This analysis by Sean Morales-Doyle appears in Brennan Center for Justice. Here is an excerpt:
On Tuesday afternoon, Senate Bill 1, a dangerous and sweeping voter restriction bill, passed both houses of the Texas Legislature. This piece of legislation makes it harder for voters who face language access barriers or who have disabilities to get help casting their ballots, restricts election officials’ and judges’ abilities to stop harassment from poll watchers, and bans 24-hour and drive-thru voting, among other measures.

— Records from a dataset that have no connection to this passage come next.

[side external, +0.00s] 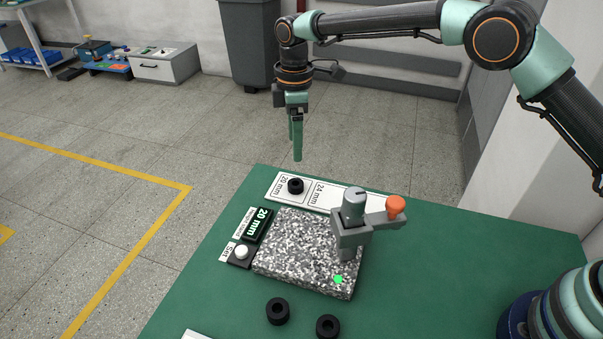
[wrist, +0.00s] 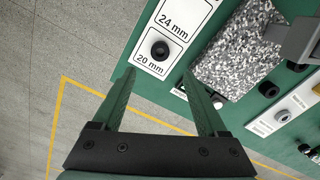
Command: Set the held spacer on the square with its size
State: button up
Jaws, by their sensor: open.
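A black ring-shaped spacer (side external: 296,186) lies flat on the white square marked 20 mm (side external: 281,184). The wrist view shows the spacer (wrist: 160,49) inside that square's outline, near its middle. The square marked 24 mm (side external: 323,197) beside it is empty. The display (side external: 258,224) reads 20 mm. My gripper (side external: 296,155) is raised above and beyond the table's far edge, near the 20 mm square. In the wrist view its fingers (wrist: 160,73) are spread apart with nothing between them, and the spacer is clear of both.
A speckled granite plate (side external: 290,250) carries a grey gauge stand with an orange knob (side external: 396,206). A white button (side external: 241,252) sits beside the plate. Two more black spacers (side external: 277,311) (side external: 328,326) stand at the near side. The green table (side external: 450,270) is clear on the right.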

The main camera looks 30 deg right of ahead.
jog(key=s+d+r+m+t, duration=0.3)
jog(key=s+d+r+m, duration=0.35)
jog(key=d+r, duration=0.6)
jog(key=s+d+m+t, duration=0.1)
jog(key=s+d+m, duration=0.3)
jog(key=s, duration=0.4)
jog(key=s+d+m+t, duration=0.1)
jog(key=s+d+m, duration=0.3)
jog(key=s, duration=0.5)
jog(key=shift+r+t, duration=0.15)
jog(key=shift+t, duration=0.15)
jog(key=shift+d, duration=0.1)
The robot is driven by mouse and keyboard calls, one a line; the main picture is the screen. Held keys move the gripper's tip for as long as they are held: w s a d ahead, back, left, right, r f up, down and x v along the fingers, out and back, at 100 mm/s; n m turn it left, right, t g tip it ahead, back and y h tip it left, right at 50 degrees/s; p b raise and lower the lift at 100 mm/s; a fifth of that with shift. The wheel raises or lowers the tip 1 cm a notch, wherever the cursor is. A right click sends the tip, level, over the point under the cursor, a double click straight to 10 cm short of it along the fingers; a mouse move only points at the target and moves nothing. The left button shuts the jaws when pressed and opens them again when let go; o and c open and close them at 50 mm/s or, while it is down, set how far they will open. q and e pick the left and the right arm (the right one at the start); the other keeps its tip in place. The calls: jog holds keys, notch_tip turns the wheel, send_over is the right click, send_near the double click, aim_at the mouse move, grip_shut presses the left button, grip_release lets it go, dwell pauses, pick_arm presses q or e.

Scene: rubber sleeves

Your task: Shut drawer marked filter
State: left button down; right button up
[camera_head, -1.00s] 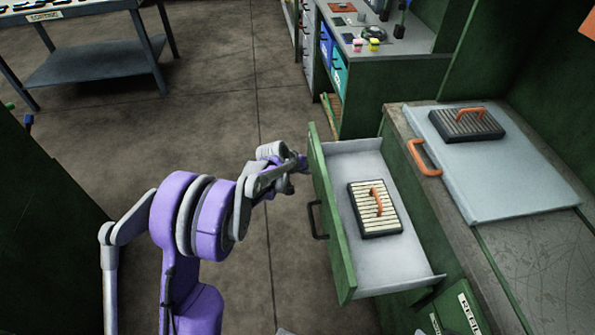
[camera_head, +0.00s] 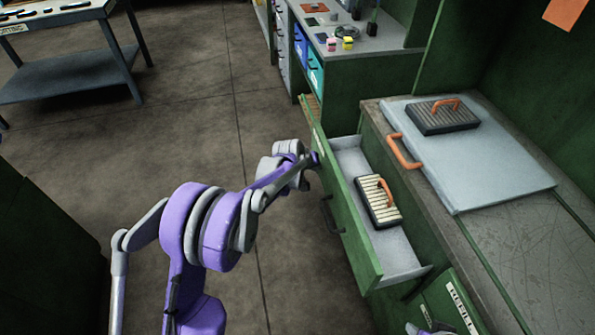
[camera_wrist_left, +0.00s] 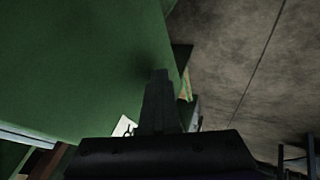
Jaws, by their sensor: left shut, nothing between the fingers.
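The open green drawer (camera_head: 342,200) sticks out of the green cabinet, with a pale grey inside and a dark handle (camera_head: 329,213) on its front. A ribbed cream filter block (camera_head: 377,205) with an orange handle lies in it. My left gripper (camera_head: 314,159) is shut and empty, with its tip at the outer face of the drawer front, near the far end; it appears to touch. In the left wrist view the dark fingers (camera_wrist_left: 158,100) lie against the green panel (camera_wrist_left: 75,60). A white label (camera_wrist_left: 123,126) shows there, its text unreadable.
A grey lid panel (camera_head: 480,165) with an orange handle and a dark ribbed block (camera_head: 442,116) lies on the worktop. Another bench (camera_head: 365,50) with blue drawers stands behind. A grey trolley (camera_head: 70,70) is at far left. The floor between is clear.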

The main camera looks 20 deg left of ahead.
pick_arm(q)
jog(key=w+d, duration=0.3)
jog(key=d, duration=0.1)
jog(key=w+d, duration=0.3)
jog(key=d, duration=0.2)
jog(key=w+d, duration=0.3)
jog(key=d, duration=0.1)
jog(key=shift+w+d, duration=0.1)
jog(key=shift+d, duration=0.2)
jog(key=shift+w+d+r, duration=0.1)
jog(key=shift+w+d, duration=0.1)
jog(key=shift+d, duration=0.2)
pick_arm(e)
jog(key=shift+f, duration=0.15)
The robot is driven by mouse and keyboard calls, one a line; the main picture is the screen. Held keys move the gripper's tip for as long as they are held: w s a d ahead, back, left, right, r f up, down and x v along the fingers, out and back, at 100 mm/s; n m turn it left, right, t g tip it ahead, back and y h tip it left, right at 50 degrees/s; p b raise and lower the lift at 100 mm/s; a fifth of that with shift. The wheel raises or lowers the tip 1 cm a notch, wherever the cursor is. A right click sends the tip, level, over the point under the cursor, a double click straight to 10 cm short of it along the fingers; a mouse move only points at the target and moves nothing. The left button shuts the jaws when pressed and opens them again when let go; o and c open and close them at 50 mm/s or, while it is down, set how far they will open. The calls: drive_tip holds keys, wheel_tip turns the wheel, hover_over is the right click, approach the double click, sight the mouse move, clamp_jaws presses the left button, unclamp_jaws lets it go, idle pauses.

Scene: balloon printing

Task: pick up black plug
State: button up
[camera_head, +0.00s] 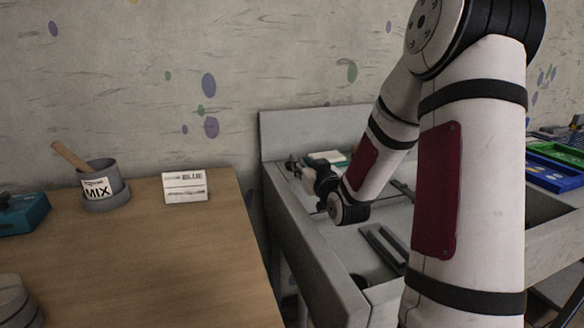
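I cannot make out the black plug for certain. A small dark round spot (360,281) shows low in the grey sink (310,235), and I cannot tell whether it is a plug or a drain hole. My arm comes down from the upper right and reaches over the sink. Its dark far end, with what seems to be my gripper (322,187), is near the sink's back left. The fingers are too small and dark to read, and I see no held object clearly. My arm hides much of the sink's right side.
Green and blue trays (553,177) stand at right. Dark bars (383,247) lie across the sink.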

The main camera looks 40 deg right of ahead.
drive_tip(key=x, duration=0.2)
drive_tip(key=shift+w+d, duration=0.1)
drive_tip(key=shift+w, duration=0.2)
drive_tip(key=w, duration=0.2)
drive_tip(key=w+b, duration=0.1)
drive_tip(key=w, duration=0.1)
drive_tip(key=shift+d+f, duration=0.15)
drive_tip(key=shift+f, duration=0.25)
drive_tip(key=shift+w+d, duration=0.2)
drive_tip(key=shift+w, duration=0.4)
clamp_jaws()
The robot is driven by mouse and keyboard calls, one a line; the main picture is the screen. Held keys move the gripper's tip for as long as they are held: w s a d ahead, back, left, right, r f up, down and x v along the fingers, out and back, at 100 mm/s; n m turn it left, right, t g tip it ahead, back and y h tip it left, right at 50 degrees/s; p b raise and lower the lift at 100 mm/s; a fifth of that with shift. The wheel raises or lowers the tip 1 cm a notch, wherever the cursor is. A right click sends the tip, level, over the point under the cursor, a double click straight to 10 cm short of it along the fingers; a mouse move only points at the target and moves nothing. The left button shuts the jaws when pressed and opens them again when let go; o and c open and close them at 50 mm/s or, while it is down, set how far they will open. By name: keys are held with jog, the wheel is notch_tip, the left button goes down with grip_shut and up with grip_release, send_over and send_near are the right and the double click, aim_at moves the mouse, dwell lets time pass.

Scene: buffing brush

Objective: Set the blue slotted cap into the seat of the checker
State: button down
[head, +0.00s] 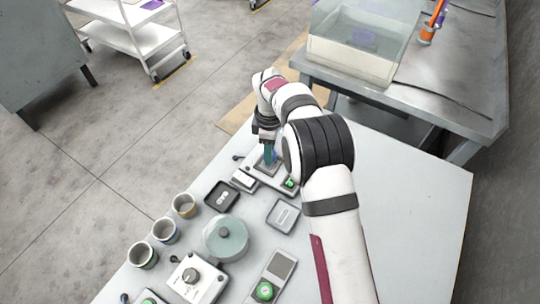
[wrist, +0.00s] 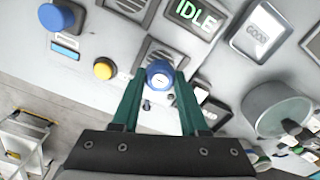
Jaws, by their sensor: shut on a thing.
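The blue cap (wrist: 160,72) is between the green fingers of my gripper (wrist: 159,84) in the wrist view, its round pale face with a small dark mark toward the camera. My gripper is shut on it. The checker (wrist: 118,42) is a light grey panel behind the cap, with a lit IDLE display (wrist: 194,14). A dark grey square area (wrist: 150,50) on the panel lies behind the cap; the seat is mostly hidden. In the head view my gripper (head: 268,155) points down over the checker (head: 252,166). I cannot tell whether the cap touches the checker.
A grey GOOD tray (head: 283,215) and a black tray (head: 221,196) lie nearby. Several items stand toward the front left: cups (head: 165,230), a round lidded pot (head: 226,240) and a knob box (head: 196,280). The table's right side (head: 410,215) is clear.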

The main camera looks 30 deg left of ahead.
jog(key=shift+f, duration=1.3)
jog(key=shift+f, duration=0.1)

Its supporters claim that S.B. 1 is meant to stop voter fraud. It’s the very same voter fraud that Attorney General Ken Paxton’s office spent 22,000 hours looking for evidence of, only to find 16 cases of false addresses on registration forms in a pool of nearly 17 million registered voters. Despite the governor’s and attorney general’s best efforts to claim otherwise, Texans voted in an election described by the secretary of state’s office as “smooth and secure.” In other words, the restrictions to voting introduced in S.B. 1 are as pointless as they are unlawful.

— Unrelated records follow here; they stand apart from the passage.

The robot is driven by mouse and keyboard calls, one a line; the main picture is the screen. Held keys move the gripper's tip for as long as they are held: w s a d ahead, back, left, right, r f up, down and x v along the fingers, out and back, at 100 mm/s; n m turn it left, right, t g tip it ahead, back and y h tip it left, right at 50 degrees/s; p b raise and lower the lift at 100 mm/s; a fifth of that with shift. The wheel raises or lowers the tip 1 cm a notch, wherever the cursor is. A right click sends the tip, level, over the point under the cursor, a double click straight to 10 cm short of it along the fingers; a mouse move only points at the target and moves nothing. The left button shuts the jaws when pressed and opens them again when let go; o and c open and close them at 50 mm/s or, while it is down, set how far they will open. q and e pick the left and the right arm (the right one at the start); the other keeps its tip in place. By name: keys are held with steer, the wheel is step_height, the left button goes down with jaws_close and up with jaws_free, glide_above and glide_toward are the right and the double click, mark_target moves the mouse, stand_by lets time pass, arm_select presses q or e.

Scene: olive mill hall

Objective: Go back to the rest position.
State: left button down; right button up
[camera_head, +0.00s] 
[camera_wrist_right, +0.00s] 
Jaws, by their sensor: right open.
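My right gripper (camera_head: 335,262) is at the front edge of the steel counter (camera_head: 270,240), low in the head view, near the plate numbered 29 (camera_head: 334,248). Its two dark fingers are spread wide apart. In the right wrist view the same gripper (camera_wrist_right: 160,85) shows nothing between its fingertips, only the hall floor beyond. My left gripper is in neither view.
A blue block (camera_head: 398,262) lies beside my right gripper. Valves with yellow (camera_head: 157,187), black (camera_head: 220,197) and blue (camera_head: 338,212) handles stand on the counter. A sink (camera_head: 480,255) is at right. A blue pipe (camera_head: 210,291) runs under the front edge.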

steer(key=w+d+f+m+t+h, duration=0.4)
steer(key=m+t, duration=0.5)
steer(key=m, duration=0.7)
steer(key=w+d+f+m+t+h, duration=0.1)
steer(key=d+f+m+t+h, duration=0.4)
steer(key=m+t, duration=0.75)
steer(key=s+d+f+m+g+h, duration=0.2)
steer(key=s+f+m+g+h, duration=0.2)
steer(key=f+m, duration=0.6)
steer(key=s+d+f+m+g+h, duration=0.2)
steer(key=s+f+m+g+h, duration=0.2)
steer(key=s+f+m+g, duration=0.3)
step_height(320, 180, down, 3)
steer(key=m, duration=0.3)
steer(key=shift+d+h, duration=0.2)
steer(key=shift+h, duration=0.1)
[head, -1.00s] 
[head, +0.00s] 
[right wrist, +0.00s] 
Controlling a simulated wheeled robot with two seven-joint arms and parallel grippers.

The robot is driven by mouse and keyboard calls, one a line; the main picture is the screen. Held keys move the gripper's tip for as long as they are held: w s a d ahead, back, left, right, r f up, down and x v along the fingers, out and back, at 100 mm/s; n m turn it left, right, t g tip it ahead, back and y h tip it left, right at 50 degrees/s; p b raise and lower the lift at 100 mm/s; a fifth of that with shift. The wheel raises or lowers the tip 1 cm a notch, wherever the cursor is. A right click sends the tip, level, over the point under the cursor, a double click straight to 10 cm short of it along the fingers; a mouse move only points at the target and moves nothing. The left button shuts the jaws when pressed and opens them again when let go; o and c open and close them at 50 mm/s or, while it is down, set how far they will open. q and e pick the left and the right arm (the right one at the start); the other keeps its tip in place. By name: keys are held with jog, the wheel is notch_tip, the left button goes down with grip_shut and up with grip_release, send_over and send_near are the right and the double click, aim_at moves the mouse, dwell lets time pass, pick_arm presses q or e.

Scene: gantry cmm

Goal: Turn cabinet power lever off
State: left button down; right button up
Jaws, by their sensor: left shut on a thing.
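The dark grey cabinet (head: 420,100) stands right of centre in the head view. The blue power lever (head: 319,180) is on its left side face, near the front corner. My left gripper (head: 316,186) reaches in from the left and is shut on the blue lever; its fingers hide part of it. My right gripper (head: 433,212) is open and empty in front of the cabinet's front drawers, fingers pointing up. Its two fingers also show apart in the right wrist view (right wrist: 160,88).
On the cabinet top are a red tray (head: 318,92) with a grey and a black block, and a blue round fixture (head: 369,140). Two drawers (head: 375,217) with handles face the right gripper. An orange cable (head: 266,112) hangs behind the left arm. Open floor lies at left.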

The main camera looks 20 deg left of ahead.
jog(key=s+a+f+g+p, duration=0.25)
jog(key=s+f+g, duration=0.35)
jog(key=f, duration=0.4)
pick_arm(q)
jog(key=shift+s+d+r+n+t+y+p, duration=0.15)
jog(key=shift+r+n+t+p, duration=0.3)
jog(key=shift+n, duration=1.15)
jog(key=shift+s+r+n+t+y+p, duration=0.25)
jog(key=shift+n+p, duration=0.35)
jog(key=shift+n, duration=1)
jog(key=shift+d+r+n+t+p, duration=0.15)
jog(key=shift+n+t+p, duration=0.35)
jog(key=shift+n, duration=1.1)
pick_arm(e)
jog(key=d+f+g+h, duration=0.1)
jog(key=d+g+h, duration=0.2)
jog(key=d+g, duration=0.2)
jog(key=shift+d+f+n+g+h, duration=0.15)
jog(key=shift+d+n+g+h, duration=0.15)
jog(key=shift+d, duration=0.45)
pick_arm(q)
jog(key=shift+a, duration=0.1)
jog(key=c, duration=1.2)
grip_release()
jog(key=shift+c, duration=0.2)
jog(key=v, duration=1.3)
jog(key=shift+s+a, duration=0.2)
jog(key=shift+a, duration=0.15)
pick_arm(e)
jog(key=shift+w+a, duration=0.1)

That’s why the Brennan Center for Justice and co-counsel — the Mexican American Legal Defense and Educational Fund (MALDEF), the Harris County Attorney’s Office, and the law firms of Weil, Gotshal & Manges LLP in Dallas and Fried, Frank, Harris, Shriver & Jacobson LLP in New York — filed a lawsuit today against the state of Texas in federal district court. We’re demanding that it be stopped from enforcing S.B. 1’s burdens on voting. We assert that the bill violates the First, Fourteenth, and Fifteenth Amendments, Section 2 and Section 208 of the Voting Rights Act, and the Americans with Disabilities Act.